The case involved an accident whereby a parked motorist opened his car door and hit McLaughlin while he was riding a bicycle, resulting in injury. Travelers insured McLaughlin under an auto policy that provided up to $5,000 in MedPay coverage, which provides payments for injuries to an insured similar to PIP. Travelers issued the policy to McLaughlin when he lived in California, and continued to insure him after he moved to Washington. However, the MedPay coverage only applied to an “insured,” which was defined in the policy as “a pedestrian when struck by a motor vehicle.” The policy did not define the term “pedestrian.” Thus, the pertinent coverage issue in the case was whether McLaughlin could be considered a “pedestrian” while riding a bicycle.
Travelers denied coverage on the grounds that the vehicle codes of Washington and California excluded bicyclists from the respective State’s statutory definition of “pedestrian.” The Washington State Supreme Court disagreed and held that the applicable definition of “pedestrian” was found in the Washington statutes that apply to casualty insurance (RCW 48.22 et seq.), and not in Washington’s general motor vehicle code (RCW 46, et seq.) or the statutory title that applies to public highways or transportation (RCW 47, et seq.).
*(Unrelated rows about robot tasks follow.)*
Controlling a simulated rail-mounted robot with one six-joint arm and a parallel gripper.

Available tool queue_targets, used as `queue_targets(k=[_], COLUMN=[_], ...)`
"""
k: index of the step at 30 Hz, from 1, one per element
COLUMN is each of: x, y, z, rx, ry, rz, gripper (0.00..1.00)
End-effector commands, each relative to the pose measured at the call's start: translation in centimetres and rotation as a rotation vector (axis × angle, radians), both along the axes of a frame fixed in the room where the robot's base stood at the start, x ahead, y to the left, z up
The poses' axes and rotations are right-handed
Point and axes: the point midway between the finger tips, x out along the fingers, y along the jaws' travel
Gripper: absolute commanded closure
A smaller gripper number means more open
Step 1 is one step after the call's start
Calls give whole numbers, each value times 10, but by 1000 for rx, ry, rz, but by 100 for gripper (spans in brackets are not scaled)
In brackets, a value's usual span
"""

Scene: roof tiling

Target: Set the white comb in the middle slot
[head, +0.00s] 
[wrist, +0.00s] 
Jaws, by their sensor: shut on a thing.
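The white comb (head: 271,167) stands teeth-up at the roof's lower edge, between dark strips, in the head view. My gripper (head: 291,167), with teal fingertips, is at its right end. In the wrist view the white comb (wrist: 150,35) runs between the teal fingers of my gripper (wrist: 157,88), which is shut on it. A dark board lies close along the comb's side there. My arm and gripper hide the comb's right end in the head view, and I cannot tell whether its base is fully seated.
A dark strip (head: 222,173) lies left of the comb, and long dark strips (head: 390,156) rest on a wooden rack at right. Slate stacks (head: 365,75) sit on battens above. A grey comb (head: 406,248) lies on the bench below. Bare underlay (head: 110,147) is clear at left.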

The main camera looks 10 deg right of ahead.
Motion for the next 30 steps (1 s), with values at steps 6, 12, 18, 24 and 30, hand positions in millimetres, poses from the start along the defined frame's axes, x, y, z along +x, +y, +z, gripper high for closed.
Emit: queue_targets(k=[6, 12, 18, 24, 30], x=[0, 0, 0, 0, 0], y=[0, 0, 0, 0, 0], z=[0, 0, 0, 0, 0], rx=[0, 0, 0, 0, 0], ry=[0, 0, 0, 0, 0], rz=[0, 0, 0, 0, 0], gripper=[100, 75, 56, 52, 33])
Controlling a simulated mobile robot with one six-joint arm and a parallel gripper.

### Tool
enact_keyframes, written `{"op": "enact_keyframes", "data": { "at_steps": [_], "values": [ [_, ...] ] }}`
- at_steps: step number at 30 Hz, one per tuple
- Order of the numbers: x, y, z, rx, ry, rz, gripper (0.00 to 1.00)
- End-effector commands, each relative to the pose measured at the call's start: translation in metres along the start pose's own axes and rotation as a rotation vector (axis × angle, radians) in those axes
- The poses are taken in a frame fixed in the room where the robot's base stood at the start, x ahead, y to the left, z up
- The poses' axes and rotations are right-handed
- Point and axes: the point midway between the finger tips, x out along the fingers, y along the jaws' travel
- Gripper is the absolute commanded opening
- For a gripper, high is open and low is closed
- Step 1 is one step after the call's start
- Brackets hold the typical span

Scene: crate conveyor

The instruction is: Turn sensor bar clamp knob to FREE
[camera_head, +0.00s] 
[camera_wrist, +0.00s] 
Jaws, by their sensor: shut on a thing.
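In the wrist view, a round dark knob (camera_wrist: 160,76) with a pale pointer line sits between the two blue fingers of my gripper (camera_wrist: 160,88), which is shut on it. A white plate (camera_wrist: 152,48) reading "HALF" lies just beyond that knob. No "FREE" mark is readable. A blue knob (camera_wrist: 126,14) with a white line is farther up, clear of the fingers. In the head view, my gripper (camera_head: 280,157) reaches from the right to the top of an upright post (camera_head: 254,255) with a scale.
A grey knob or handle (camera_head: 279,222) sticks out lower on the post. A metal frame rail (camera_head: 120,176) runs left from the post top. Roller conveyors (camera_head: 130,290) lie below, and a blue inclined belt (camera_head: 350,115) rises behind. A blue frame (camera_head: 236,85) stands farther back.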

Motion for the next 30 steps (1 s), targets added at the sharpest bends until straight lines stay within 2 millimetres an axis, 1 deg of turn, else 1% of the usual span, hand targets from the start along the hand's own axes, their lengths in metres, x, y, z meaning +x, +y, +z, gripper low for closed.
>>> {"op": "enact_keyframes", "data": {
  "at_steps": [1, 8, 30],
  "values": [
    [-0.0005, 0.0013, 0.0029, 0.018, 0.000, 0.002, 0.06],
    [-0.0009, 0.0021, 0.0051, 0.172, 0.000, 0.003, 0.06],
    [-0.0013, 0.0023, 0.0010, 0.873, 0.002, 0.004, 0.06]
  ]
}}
Specifically, the Supreme Court reasoned that RCW 48.22.005(11) defines “pedestrian” for purposes of casualty insurance as “a natural person not occupying a motor vehicle as defined in RCW 46.04.320.” In relevant part, RCW 46.04.320 defines “motor vehicle” as “a vehicle that is self-propelled[.]” The Supreme Court further noted that Washington case law has previously interpreted RCW 46.04.320 to mean that “a bicycle is not a motor vehicle.” City of Montesano v. Wells, 79 Wn. App. 529, 532, 902 P.2d 1266 (1995). The Supreme Court therefore concluded that because McLaughlin was not occupying a motor vehicle at the time of the accident, he qualifies as a “pedestrian” under RCW 46.04.320. McLaughlin, 476 P.3d at 1036.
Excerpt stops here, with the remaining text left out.